On appeal, attorney George Chalos, principal and founding member of Chalos & Co. in New York, argued the government failed to connect the guilt crewman to the company in any meaningful way and that the case was compromised by a lack of evidence.
Chalos said testimony during the nine-day trial showed the ship’s crew was a collection of Filipino sailors contracted by a third-party staffing company. He said in addition to the illegal dumping, the sailors had also filled one of the vessel’s bilge water storage tanks with diesel fuel they intended to sell on the black market.

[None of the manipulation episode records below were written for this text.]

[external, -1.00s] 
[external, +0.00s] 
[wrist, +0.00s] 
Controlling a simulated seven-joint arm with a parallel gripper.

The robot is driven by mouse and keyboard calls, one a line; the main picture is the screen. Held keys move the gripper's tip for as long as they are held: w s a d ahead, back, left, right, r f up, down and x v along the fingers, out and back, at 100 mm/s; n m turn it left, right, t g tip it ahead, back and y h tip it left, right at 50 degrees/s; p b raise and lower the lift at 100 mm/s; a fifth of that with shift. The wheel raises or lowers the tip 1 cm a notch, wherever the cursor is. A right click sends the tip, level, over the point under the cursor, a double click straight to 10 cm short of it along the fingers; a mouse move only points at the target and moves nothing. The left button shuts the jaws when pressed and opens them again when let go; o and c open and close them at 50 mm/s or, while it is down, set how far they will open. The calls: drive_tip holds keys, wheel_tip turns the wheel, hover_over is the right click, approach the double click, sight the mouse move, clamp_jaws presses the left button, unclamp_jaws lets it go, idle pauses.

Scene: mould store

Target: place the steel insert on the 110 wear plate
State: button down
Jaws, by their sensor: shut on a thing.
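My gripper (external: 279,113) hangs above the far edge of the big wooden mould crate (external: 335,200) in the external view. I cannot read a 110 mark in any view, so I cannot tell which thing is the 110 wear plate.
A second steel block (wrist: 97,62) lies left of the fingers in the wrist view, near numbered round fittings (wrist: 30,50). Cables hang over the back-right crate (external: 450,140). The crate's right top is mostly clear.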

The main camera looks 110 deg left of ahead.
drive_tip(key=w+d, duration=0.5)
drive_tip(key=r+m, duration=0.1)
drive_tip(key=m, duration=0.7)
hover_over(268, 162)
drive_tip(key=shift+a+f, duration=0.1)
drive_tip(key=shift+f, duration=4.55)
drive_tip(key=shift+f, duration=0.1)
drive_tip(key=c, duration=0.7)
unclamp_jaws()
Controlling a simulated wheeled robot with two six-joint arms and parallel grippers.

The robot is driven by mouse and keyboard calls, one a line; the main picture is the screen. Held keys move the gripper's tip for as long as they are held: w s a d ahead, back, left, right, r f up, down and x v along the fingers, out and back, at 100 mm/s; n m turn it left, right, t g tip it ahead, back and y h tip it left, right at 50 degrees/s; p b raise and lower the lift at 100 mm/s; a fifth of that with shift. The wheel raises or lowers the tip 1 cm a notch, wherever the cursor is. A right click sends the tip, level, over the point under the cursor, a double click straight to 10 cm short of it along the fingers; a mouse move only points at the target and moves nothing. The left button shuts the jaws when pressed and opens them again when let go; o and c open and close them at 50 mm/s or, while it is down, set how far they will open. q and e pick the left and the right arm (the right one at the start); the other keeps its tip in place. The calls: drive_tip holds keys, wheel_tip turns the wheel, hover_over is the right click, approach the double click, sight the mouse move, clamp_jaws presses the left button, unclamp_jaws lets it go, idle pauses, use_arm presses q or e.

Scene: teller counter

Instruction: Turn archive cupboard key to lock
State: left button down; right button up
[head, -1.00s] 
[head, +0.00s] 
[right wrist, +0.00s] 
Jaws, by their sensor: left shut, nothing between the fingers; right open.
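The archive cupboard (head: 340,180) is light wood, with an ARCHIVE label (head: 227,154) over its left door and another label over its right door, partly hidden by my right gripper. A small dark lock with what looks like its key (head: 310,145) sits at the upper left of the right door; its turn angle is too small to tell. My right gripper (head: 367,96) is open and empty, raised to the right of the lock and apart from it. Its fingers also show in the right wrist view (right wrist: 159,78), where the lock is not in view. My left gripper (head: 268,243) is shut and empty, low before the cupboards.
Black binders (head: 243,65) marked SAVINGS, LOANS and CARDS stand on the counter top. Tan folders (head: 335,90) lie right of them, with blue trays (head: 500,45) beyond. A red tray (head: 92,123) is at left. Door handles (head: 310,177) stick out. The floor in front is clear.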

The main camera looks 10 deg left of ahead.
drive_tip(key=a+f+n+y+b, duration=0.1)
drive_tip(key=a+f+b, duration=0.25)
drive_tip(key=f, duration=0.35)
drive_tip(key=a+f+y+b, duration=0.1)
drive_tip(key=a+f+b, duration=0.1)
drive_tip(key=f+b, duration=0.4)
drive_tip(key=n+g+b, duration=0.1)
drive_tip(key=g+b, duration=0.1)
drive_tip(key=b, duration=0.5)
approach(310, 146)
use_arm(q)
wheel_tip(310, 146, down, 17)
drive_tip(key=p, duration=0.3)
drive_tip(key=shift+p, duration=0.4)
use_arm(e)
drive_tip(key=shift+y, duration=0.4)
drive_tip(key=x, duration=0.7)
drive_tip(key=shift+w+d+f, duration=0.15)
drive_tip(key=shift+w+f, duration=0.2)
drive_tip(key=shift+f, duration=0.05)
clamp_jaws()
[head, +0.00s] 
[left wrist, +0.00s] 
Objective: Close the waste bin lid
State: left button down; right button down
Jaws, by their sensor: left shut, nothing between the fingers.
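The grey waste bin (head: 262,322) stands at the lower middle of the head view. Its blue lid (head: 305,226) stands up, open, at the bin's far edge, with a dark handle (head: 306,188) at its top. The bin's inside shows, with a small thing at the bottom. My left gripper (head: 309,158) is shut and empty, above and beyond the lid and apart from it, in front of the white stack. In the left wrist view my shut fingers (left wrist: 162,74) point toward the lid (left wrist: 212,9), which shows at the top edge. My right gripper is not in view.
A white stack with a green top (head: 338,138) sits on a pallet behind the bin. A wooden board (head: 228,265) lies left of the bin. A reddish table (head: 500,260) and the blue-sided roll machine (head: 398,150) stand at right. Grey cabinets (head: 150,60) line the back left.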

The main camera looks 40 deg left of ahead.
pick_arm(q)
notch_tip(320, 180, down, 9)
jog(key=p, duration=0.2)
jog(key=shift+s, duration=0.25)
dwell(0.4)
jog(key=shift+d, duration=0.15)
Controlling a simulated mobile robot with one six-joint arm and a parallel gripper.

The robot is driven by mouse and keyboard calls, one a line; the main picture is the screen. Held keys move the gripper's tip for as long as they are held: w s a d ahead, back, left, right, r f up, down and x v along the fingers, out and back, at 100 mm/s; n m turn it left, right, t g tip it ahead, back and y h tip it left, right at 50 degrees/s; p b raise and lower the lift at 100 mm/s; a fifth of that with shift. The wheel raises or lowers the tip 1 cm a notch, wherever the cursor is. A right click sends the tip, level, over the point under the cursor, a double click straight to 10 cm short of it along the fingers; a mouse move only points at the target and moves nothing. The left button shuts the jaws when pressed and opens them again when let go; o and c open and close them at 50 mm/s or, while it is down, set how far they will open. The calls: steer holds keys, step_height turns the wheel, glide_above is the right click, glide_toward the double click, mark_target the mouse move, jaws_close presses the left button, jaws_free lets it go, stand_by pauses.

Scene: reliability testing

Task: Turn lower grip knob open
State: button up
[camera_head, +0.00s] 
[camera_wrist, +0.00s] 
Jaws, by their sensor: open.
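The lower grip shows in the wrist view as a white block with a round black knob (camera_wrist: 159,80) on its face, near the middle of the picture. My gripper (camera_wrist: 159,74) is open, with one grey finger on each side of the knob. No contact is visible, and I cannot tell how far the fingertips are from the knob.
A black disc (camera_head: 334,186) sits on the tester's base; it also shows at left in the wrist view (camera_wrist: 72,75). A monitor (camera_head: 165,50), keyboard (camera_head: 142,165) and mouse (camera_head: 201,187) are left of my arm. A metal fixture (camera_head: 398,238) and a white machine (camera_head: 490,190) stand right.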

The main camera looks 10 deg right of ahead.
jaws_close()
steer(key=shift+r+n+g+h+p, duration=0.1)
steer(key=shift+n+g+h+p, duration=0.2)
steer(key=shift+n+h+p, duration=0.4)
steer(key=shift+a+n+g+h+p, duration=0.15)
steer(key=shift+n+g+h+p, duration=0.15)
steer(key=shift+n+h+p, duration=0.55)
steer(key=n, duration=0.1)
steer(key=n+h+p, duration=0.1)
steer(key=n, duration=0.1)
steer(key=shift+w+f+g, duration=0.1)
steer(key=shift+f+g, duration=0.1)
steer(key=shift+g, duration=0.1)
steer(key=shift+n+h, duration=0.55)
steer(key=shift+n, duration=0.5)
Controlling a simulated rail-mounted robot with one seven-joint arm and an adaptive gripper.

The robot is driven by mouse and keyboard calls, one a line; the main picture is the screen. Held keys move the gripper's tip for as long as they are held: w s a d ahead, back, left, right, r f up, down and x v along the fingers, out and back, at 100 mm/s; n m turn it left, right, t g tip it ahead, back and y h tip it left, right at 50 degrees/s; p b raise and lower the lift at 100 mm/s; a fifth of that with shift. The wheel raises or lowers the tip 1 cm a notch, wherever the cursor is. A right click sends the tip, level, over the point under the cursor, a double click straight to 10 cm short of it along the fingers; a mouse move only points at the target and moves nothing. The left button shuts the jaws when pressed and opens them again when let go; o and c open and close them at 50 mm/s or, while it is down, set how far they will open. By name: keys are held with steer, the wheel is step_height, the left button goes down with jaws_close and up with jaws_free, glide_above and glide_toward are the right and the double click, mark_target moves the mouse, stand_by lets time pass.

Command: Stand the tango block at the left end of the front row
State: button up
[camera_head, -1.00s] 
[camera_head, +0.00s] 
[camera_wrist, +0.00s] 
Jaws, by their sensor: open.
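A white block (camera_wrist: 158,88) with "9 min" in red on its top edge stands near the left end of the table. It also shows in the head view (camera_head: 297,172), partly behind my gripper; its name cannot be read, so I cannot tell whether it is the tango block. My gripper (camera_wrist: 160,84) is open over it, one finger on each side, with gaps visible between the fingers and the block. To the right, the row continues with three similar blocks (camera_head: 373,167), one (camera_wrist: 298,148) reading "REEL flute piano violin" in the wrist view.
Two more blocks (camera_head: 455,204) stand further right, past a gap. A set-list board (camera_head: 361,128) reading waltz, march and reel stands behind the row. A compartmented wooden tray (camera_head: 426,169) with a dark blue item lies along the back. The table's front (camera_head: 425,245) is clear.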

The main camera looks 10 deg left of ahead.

All of these activities, he said, were kept secret from the ship’s captain and other members of its crew. And because the companies and their direct employees had no knowledge of these activities, it was unfair — and unlawful — to hold them liable.
“The evidence from the people doing the bad stuff said it was hidden from the captain,” he said. “There’s no evidence [implicating] the crew and Oceanic”
But Emily Polachek, an attorney in the Justice Department’s appellate section, responded by arguing that the crewmen were in fact employees of the companies and that their willingness to
break the law falls on the company that employs them.
Polachek said the agreement signed by the crewmen included clauses that allowed Oceanic to fire them if they saw fit. They were also wearing uniforms with the company’s logo on them.
She also said crew members described themselves as employees of Oceanic during the earlier trial and that they were trained using an Oceanic employee handbook.
U.S. Circuit Judge Robert King asked the parties to clarify what the actual benefits from the “magic pipe” were.
“There was no [benefit],” Charlos said. “Why would you hire 12 mechanics to do the job properly [if they wanted them to break the law].”
But Polacheck told the panel that using the device actually saved the company significant machine maintenance costs.
“If you don’t use the [treatment] machine, you don’t have to pay for repairs to it,” she said.